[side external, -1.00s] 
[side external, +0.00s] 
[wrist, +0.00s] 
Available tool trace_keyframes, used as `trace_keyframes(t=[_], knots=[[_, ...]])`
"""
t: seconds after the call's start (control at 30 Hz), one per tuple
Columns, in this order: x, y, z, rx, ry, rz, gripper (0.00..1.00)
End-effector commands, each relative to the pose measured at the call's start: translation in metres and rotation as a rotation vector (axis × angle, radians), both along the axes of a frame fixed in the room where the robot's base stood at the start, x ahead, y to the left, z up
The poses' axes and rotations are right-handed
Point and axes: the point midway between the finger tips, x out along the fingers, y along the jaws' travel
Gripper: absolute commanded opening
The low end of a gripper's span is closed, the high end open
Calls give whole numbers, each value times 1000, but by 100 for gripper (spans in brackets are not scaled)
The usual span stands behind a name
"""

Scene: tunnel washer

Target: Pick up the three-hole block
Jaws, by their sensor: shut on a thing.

→ **REQUIRED WORK**: Every line that holds the word "external" counts once; state the total number of such lines and nothing else.

→ **RESPONSE FOR THIS EXERCISE**: 2